Indeed, all people are grass, and the Word of the Lord will stand forever. But the judgment of the Lord does not stand forever. Yes, sin will always be judged, but now the Lord of all has been sent to prison. Now, Jesus has taken on the darkness, the iniquity, and the warfare, not just to lose His head and become a martyr, but to open the prison doors that held St. John and that hold you, which you could not open.

Where King David, St. John, and the Church have only sacrifices to depend on and no real certainty that God will show them favor at their cry of “Lord have mercy”, Jesus is the sacrifice Himself, Who gives pardon, Who gives rest, and Who gives double for all sins all because He will stand forever, meaning, all because Jesus stands at the Resurrection, never to die again.
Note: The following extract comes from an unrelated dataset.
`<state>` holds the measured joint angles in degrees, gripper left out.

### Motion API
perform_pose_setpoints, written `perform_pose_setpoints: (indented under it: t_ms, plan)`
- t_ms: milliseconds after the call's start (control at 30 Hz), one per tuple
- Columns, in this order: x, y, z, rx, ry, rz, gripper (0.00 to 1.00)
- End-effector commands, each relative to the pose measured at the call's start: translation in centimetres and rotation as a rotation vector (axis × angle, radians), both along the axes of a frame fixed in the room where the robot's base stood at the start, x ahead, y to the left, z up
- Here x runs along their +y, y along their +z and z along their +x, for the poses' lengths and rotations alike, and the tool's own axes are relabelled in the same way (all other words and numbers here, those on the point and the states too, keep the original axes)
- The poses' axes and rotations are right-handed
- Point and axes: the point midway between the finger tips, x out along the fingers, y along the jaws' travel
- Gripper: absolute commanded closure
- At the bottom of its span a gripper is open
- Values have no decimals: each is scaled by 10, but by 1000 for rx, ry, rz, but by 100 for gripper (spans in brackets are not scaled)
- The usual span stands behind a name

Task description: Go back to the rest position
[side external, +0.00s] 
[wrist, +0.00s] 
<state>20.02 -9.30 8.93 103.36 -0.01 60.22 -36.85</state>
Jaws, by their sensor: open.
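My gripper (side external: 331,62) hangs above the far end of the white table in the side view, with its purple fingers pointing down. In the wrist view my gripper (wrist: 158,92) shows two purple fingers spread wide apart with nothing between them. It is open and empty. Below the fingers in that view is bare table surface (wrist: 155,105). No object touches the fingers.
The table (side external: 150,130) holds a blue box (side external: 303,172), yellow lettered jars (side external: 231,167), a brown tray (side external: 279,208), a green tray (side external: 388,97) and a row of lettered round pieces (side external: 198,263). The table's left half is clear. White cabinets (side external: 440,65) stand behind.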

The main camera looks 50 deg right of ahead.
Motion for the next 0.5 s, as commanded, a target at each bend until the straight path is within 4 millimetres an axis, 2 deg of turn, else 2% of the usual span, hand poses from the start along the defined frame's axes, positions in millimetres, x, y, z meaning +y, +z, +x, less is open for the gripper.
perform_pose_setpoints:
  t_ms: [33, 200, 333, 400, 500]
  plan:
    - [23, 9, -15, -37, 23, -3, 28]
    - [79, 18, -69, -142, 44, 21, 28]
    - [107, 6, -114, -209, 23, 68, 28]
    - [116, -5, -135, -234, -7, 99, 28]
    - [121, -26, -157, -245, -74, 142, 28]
God judges Himself on the cross. God raises Himself, three days later, and assumes the throne of His “father” and loyal subject, David. God places Himself in the hands of men in order that, in their suffering, He would relieve them with the Gospel; the fact that all their iniquity is pardoned and that their death-cell door has been propped open with a cross-shaped door jam.

So even though we would call the Kyrie a sacrificial act on our part, meaning, it is an act we do in service to God, it is only sacrificial because of the one sacrifice made for all in Jesus. So it is then that we can “…with confidence draw near to the throne of grace, that we may receive mercy and find grace to help in time of need” (Heb. 4:16), for upon these two wings of humility and confidence all liturgical prayer rises to the throne of grace.

We offer the sacrifice of the Kyrie within the sacrifice Jesus made. Jesus cries out for mercy for us, not for Himself, and so we echo His Word. The mercy shown to St. John and to us within the Church, is a mercy not of this world. A mercy that can be vibrant and effective even behind bars and even in death.